Estavam errados. O texto era ilegível, o que até a mim surpreendeu. Aquela sucessão de palavras estreitas, na matraqueação das suas quase sempre duas sílabas, era o equivalente literário do ruído da electricidade estática e fazia da folha impressa uma paisagem de cagadelas de mosca. Sem palavras compridas, difíceis ou rebuscadas, não havia nada a que o cérebro se pudesse agarrar, nada que o intrigasse ou o forçasse a perder tempo, nada que segurasse a sua atenção. O texto declaradamente mais objectivo e anti-elitista era na verdade o mais arrogante e pseudo-intelectual dos manifestos. Assim é; e assim é também com a ideia equivocada, dominante no jornalismo literário, de que um bom texto deve ser feito de frases curtas.

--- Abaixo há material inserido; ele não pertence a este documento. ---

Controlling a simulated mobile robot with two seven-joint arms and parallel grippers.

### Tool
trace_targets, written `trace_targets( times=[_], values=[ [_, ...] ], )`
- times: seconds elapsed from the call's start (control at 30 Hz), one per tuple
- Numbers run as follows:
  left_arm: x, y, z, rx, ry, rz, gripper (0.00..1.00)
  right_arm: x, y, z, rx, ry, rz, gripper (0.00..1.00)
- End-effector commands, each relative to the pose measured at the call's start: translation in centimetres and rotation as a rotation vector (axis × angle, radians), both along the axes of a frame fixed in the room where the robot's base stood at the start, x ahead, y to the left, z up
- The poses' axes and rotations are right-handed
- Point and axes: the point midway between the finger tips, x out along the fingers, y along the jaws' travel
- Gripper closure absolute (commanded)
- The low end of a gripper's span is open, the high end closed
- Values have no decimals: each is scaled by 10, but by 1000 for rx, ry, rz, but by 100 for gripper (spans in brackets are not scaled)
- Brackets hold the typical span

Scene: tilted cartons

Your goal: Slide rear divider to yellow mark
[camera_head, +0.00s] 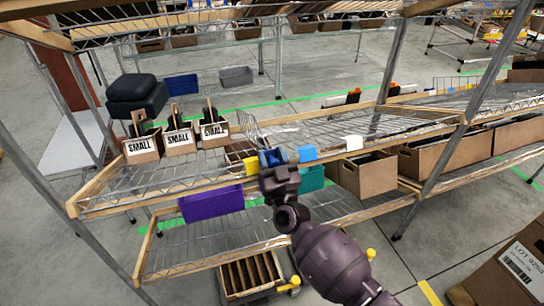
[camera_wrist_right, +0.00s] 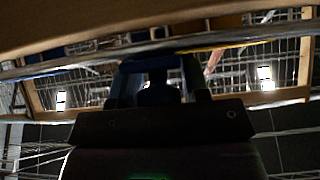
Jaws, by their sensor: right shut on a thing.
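My right gripper (camera_head: 271,160) is at the shelf's front rail, shut on a thing at the front end of a wire divider (camera_head: 252,127). The divider's curved wire rises from the shelf just behind the gripper, and its front end is hidden by the gripper. In the right wrist view the gripper fingers (camera_wrist_right: 160,82) are dark, with a blue bar (camera_wrist_right: 150,65) across them; the contact is too dark to see clearly. A yellow mark (camera_head: 251,165) is on the front rail, just left of the gripper. My left gripper is not in view.
A light blue tag (camera_head: 307,153) and a white tag (camera_head: 354,142) are on the rail to the right. Several "SMALL" cartons (camera_head: 180,141) stand left on the wire shelf (camera_head: 130,182). A cardboard box (camera_head: 368,177) is below right.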

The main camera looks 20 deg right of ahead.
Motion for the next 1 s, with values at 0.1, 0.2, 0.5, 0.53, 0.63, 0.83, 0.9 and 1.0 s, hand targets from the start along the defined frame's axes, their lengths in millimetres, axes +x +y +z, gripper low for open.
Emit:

O texto escrito precisa de palavras curtas e palavras compridas, precisa de frases breves e de frases longas, precisa de linguagem concreta e de linguagem metafórica. O texto precisa de ritmo e esse ritmo só se consegue pela utilização de elementos diferenciados; mas o ritmo de um texto literário não é como um ritmo musical — ele não obedece sempre ao mesmo tempo, não cai em compassos, não é metronímico — e tem de ir sendo calibrado à mão em cada parágrafo, uns mais lentos, outros mais rápidos, outros que se desdobram em subordinadas. E também: frases sem verbos. O ritmo do texto não é tão regular nem sincopado como o da peça musical porque a sua busca é a da fluência. Fluência como a das melodias não musicais nas suas modulações sucessivas — como nos cursos de água, na brisa e no vento, nas chuvadas.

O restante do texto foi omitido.